Stattdessen soll uns durch die Medienmacher:innen der Wahlkampagnen immer noch das längst überholte Bild suggeriert werden, dass “Wirtschaftskompetenz” einen schicken Anzug trägt und ein Luxusauto mit gepanzerten Scheiben (warum wohl?) fährt. Dass “man(n) sich kennt” und die richtigen Kontakte hat um … ja, um WAS zu tun? Feiern? Verträge aushandeln, die noch mehr Geld auf ohnehin schon überfüllte Konten bringen?

Menschen, wacht auf. Das bringt Euch, das bringt DIR doch nun wirklich rein gar nichts.

Die Wirtschaftsmodelle, die noch vor wenigen Jahren galten, sind nicht mehr zeitgemäss. Es muss ein Umdenken erfolgen. DAS ist Wirtschaftskompetenz: Beweglichkeit im Denken, Einbeziehung neuer Fakten, Förderung von Innovationen, Umverteilung. Sozialere, globalere Modelle, die Ökonomie und Ökologie gleichermaßen berücksichtigen. Nur das ist zukunftsfähig.

Auf agora42.de – einem wirtschaftsphilosophischen Magazin – schreibt Prof. Reinhard Loske: >> Was einzelwirtschaftlich rational sein kann, etwa das unternehmerische Streben nach einer marktbeherrschenden Stellung oder die Externalisierung von Kosten, ist für die Gesellschaft insgesamt nicht akzeptabel, ja sogar schädlich. Was für ein Familienunternehmen oder einen Haushalt sinnvoll erscheinen mag, etwa die Schuldenfreiheit bzw. die ausschließliche Finanzierung von Investitionen aus selbst Erwirtschaftetem, kann für die Gesamtwirtschaft kritisch sein, weil es heute Notwendiges in die Zukunft verschiebt. Der erhebliche Modernisierungs- und Sanierungsstau in der Verkehrs-, Energie- und Kommunikationsinfrastruktur und im öffentlichen und privaten Gebäudebestand sowie der Zustand unseres Bildungssystems sind hierfür mahnende Beispiele. <<

Schlussendlich

Wer also “Wirtschaftskompetenz” wählen möchte, sollte andere Kriterien in Betracht ziehen, als nur “Der kennt sich mit Geld aus – und kennt die richtigen Leute.

Das ist Lobbyismus, sonst nichts.
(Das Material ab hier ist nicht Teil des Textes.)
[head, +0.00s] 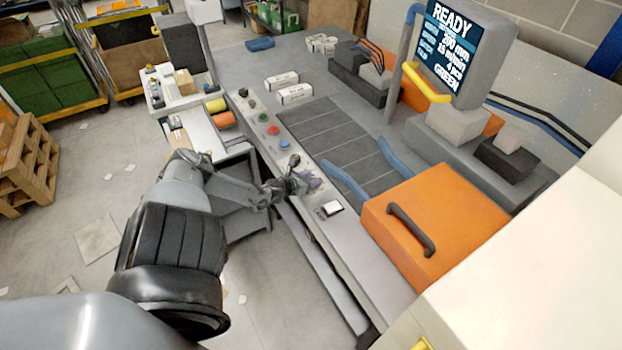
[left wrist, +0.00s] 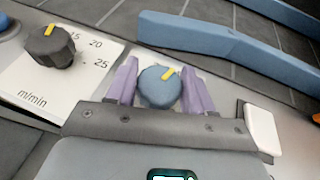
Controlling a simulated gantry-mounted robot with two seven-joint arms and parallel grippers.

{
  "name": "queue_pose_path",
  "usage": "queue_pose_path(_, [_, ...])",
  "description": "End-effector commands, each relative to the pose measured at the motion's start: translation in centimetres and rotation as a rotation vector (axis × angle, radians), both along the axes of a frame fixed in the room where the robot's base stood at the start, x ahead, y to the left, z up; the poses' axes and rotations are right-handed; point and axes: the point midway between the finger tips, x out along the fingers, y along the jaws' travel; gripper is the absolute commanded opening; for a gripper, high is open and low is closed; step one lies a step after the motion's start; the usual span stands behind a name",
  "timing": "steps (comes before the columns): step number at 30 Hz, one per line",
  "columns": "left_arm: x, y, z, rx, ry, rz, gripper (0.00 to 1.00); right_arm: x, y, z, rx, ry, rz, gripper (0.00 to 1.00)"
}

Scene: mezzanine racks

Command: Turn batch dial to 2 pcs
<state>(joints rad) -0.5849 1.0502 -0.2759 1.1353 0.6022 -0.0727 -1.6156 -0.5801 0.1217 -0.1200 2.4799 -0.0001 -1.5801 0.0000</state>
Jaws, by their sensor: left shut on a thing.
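The batch dial (left wrist: 158,88) is a blue-grey knob with a yellow pointer, tilted to the upper right in the left wrist view. My left gripper (left wrist: 160,90) has its purple fingers on both sides of the knob and is shut on it. The scale around the knob is hidden by the gripper. In the head view my left gripper (head: 309,183) is at the console strip (head: 304,170), and hides the dial. The screen (head: 450,45) reads READY, with lines that look like 200 mm, 15 m/min, 4 pcs and GREEN. My right gripper is out of view.
A black speed dial (left wrist: 50,46) marked m/min sits left of the gripper. A white rocker switch (head: 332,208) is on the other side. Red (head: 273,130) and blue (head: 284,144) buttons lie farther up the strip. Blue guide rails (head: 345,183) and an orange cover (head: 436,215) are alongside.

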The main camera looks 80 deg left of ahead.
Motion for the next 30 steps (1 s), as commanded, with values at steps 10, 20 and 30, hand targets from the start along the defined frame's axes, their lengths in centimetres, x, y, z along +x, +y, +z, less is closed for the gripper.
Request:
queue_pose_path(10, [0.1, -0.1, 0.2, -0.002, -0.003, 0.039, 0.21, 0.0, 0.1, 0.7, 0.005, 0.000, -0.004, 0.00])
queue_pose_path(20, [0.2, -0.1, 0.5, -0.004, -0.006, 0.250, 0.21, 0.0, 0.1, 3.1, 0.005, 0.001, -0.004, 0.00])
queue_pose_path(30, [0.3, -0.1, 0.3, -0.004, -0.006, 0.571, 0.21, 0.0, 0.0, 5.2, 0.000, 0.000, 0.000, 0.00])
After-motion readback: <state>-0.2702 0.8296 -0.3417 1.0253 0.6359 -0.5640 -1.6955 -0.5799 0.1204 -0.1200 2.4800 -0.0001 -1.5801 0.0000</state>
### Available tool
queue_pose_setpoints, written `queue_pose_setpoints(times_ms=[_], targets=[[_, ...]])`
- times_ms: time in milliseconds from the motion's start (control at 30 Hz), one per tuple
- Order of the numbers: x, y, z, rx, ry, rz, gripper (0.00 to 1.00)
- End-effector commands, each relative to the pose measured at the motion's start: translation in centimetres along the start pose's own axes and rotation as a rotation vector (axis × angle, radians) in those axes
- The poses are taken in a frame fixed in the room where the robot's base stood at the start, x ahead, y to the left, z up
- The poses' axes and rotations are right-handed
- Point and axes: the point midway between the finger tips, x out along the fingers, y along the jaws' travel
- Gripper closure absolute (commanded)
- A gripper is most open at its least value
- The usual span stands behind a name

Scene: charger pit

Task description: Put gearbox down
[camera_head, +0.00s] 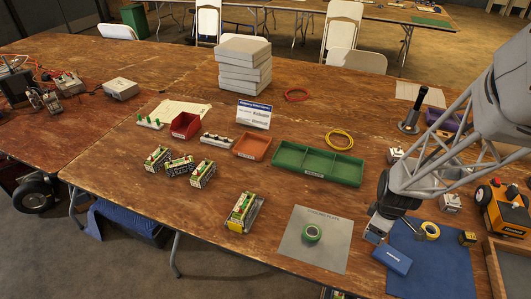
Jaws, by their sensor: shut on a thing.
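My gripper (377,225) points down above the right edge of a grey plate and the left edge of a blue mat. It is shut on the gearbox (374,236), a small grey block with a bluish face. The arm and jaws hide most of the gearbox. I cannot tell whether its underside touches the surface.
A green divided tray (318,163) lies behind. Bare wood shows left of the plate.

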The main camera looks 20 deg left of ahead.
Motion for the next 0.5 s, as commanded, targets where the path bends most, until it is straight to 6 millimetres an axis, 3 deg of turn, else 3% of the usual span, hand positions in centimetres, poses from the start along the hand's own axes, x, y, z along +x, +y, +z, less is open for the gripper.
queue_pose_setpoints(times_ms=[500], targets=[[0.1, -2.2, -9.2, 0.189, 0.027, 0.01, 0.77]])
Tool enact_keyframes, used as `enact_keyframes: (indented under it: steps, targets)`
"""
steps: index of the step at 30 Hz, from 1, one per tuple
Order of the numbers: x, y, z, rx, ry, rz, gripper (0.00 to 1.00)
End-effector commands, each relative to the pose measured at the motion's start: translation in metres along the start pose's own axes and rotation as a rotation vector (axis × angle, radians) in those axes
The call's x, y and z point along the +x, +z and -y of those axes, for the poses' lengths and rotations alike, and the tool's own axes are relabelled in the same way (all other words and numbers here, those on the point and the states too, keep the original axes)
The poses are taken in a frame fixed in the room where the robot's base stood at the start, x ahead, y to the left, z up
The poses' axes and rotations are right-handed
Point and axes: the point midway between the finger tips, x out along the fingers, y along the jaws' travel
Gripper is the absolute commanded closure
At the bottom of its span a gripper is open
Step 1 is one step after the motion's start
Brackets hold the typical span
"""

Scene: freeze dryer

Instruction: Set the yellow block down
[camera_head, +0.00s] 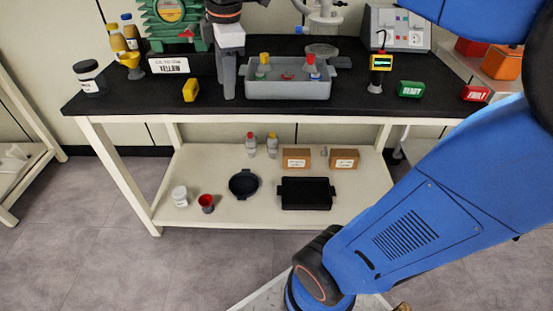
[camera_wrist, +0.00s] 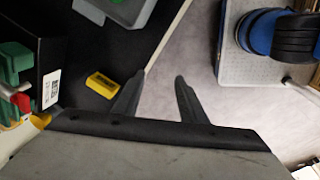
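The yellow block (camera_head: 190,90) rests on the black tabletop (camera_head: 140,97), to the left of my gripper (camera_head: 229,95) in the head view. The block also shows in the wrist view (camera_wrist: 102,84), lying left of the left finger and apart from it. In the wrist view my gripper (camera_wrist: 159,77) has its two fingers spread, with nothing between them. Floor shows through the gap, beyond the table's front edge. In the head view the fingers point down and overlap, so their spacing is hidden there.
A grey tray (camera_head: 288,90) with red- and yellow-capped bottles stands just right of my gripper. A green machine (camera_head: 175,22) and a white-labelled dark box (camera_head: 169,65) stand behind the block.

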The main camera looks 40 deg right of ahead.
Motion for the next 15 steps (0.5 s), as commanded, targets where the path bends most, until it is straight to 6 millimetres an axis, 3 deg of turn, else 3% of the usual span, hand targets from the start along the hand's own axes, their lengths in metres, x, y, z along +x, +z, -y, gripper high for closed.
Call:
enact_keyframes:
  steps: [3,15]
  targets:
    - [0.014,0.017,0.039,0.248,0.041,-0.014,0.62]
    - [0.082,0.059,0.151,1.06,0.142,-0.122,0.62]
Lobbyismus ist grundsätzlich noch nicht einmal schlecht, aber immer dann problematisch, wenn es nur um Interessenvertretung für die geht, die “am besten zahlen”.

Diese Auffassung von “Wirtschaftskompetenz” vermehrt nur den Reichtum Einzelner, bringt der Gesellschaft insgesamt, bringt Ihnen / Dir und uns aber nichts. Im Gegenteil – es schadet unserer wirtschaftlichen, gesellschaftlichen, politischen und sozialen Zukunft.

Wenn es also um “Wirtschaftskompetenz” im Wahlkampf geht, hört genau hin, fragt genau nach. Lasst Euch – wie bei allem – nicht blenden und nichts unwidersprochen stehen. Informiert Euch, diskutiert Eure Ergebnisse (auch unsere!), seid kontrovers – habt wieder Spass an gemeinsamen Erkenntnissen und daran, die komplexe Welt um uns herum neu zu verstehen und mitzugestalten.

Es gibt keine einfachen, plakativen Lösungen. Und daher ist unsere einzige Empfehlung: Gebt Eure Stimme nicht denen, die das behaupten (“einfache” Lösungen zu haben). Genau die haben nämlich weder das Problembewußtsein noch die Lösungskompetenz.